Emergent Gravity of Fractons: Mach's Principle Revisited
Michael Pretko
TL;DR
This work demonstrates how a rank-2 fracton gauge theory with local center-of-mass conservation can reproduce gravity-like attraction and, under Mach's principle, finite inertia. By coupling fractons to an emergent graviton in a minimal toy model with the Gauss law $\partial_i\partial_j E^{ij} = \rho$, the authors derive a geodesic-like framework and show that two-body motion yields attractive, quasi-geodesic dynamics; gapless dipoles and a finite matter density are shown to recover Newtonian scaling $v(r) \sim \sqrt{1/r}$. The analysis further argues that matter can generate the background space itself, implying an emergent geometry tied to the matter content, and discusses how nonlinearities and gauge potentials can influence long-range behavior.
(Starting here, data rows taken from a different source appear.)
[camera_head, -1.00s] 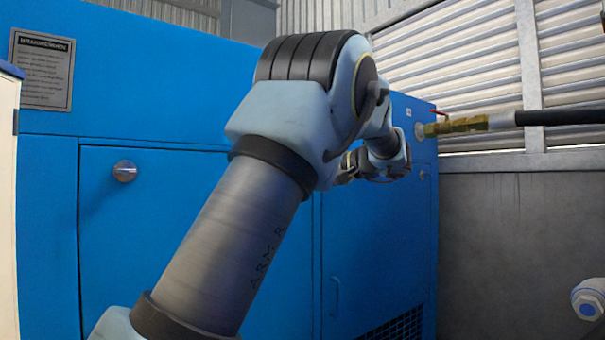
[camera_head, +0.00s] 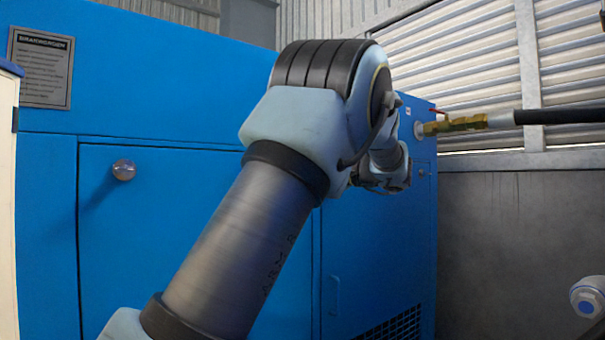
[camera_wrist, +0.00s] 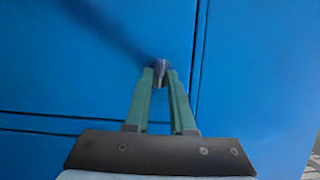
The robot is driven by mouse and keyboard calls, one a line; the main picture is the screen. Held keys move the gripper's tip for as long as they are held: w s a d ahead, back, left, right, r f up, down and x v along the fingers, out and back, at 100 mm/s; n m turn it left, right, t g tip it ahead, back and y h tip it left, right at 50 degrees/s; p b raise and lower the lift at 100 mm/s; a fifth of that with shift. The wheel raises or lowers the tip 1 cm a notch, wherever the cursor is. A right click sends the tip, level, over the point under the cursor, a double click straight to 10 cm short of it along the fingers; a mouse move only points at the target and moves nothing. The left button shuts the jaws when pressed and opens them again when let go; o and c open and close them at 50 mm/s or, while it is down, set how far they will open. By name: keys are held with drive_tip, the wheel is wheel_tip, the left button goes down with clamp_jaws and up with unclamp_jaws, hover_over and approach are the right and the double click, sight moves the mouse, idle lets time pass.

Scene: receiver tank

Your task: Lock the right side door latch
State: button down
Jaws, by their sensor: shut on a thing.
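The right side door (camera_head: 350,250) of the blue cabinet is flush with its front. In the wrist view a small round metal latch knob (camera_wrist: 161,66) stands on the blue panel, beside a vertical seam. My gripper (camera_wrist: 161,75) has its two green fingers shut on this knob, which shows between the fingertips. The fingertips hide part of the knob, and I cannot tell its turn angle. In the head view my arm hides the fingers and this latch.
The left door has a similar round knob (camera_head: 124,170). A brass fitting (camera_head: 452,125) with a black hose (camera_head: 560,116) sticks out at the cabinet's right end. A white and blue round part (camera_head: 587,297) is at the lower right. A sign plate (camera_head: 41,68) is at upper left.

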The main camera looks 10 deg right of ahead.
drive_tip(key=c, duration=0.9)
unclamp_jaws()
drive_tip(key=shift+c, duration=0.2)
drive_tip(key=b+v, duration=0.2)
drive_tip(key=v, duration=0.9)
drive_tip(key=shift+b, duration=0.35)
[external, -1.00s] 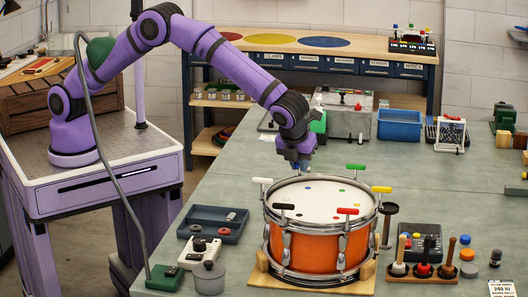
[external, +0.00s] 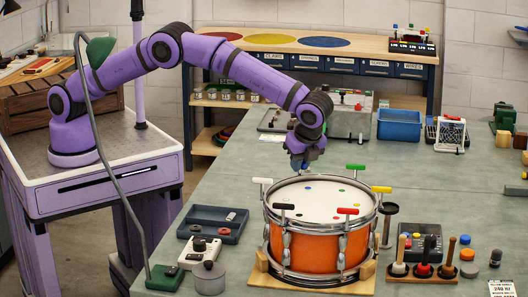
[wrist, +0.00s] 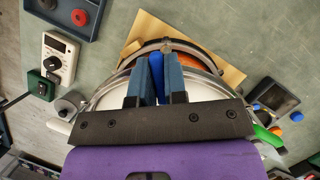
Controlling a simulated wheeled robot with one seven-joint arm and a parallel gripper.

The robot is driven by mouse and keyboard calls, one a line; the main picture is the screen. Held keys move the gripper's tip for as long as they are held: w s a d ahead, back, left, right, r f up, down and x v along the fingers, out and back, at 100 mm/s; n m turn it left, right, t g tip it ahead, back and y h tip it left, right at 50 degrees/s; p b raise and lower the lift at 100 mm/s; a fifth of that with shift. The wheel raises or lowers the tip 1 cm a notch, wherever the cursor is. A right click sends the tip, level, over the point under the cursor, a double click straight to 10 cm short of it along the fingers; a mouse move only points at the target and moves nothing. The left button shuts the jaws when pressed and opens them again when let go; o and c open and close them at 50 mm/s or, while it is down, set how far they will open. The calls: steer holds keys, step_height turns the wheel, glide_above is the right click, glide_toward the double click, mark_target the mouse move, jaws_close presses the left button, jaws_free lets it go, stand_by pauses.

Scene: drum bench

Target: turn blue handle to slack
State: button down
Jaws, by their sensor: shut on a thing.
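The orange drum (external: 305,247) stands on a wooden cradle, with a white head (external: 318,205) and T-shaped handles around its rim. The blue handle (wrist: 156,72) shows in the wrist view between the two blue-grey fingers of my gripper (wrist: 155,82). The fingers are shut on it. In the external view my gripper (external: 300,160) is at the back-left rim, pointing down, and hides most of the blue handle. How far the handle is turned is hard to tell.
Other handles on the rim are green (external: 355,167), yellow (external: 381,189), red (external: 347,211), black (external: 284,206) and white (external: 262,181). A dark tray (external: 212,224) and a meter (external: 200,252) lie left of the drum. Mallets (external: 424,262) stand at the right.

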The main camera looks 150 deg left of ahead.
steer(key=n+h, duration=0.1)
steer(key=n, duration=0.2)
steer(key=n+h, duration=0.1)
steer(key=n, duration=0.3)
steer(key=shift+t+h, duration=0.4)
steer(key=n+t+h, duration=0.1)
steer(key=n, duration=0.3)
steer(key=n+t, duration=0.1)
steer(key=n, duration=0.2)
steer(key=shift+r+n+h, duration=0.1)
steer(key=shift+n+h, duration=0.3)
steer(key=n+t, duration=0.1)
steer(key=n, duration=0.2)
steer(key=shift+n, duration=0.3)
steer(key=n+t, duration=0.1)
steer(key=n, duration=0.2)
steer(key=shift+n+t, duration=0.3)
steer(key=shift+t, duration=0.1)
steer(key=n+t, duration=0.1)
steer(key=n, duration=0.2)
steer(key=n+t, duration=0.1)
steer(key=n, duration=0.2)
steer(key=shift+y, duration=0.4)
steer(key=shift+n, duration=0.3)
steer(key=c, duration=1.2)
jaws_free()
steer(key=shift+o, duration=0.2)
The study also addresses how such a framework circumvents the Weinberg-Witten no-go theorem, outlining future directions toward fully nonlinear, Lorentz-invariant emergent gravity in flat spacetime.
Abstract
Recent work has established the existence of stable quantum phases of matter described by symmetric tensor gauge fields, which naturally couple to particles of restricted mobility, such as fractons. We focus on a minimal toy model of a rank 2 tensor gauge field, consisting of fractons coupled to an emergent graviton (massless spin-2 excitation). We show how to reconcile the immobility of fractons with the expected gravitational behavior of the model. First, we reformulate the fracton phenomenon in terms of an emergent center of mass quantum number, and we show how an effective attraction arises from the principles of locality and conservation of center of mass. This interaction between fractons is always attractive and can be recast in geometric language, with a geodesic-like formulation, thereby satisfying the expected properties of a gravitational force. This force will generically be short-ranged, but we discuss how the power-law behavior of Newtonian gravity can arise under certain conditions. We then show that, while an isolated fracton is immobile, fractons are endowed with finite inertia by the presence of a large-scale distribution of other fractons, in a concrete manifestation of Mach's principle. Our formalism provides suggestive hints that matter plays a fundamental role, not only in perturbing, but in creating the background space in which it propagates.